JOB: Copy out the listing that follows, exactly, without its pictures.

--------------------

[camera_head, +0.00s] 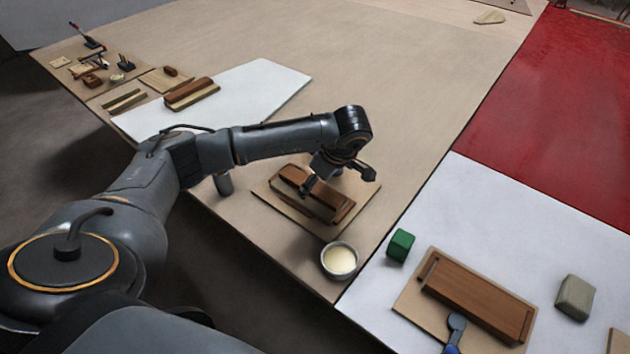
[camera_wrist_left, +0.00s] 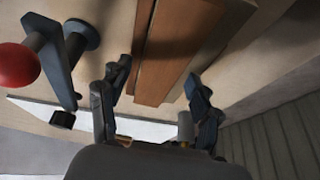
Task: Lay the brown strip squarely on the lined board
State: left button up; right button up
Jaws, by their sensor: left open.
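A brown strip (camera_head: 325,195) lies on a light wooden board (camera_head: 268,196) near the table's front edge, beside or against other brown wood there. I cannot make out lines on this board. My left gripper (camera_head: 338,180) is open above the strip, its fingers pointing down and covering part of it. In the left wrist view the brown wood (camera_wrist_left: 172,50) runs between the open fingers (camera_wrist_left: 157,75), and I see no finger closed on it. I cannot tell whether the fingers touch it. My right gripper is not in view.
A bowl of pale cream stuff (camera_head: 339,260) stands close to the board. A green block (camera_head: 400,245), another brown piece on a board (camera_head: 480,297) and a grey block (camera_head: 575,297) are at right. A red-knobbed tool (camera_wrist_left: 18,68) stands near the left gripper.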

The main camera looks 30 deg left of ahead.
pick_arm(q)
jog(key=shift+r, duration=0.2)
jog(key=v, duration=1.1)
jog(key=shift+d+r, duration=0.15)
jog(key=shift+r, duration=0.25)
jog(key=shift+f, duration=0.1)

--------------------

THE COMPLETED TASK:
[camera_head, +0.00s] 
[camera_wrist_left, +0.00s] 
Task: Lay the brown strip squarely on the lined board
State: left button up; right button up
Jaws, by their sensor: left open.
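A brown strip (camera_head: 325,195) lies on a light wooden board (camera_head: 268,196) near the table's front edge, beside or against other brown wood there. I cannot make out lines on this board. My left gripper (camera_head: 338,180) is open above the strip, its fingers pointing down and covering part of it. In the left wrist view the brown wood (camera_wrist_left: 172,50) runs between the open fingers (camera_wrist_left: 157,75), and I see no finger closed on it. I cannot tell whether the fingers touch it. My right gripper is not in view.
A bowl of pale cream stuff (camera_head: 339,260) stands close to the board. A green block (camera_head: 400,245), another brown piece on a board (camera_head: 480,297) and a grey block (camera_head: 575,297) are at right. A red-knobbed tool (camera_wrist_left: 18,68) stands near the left gripper.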

The main camera looks 30 deg left of ahead.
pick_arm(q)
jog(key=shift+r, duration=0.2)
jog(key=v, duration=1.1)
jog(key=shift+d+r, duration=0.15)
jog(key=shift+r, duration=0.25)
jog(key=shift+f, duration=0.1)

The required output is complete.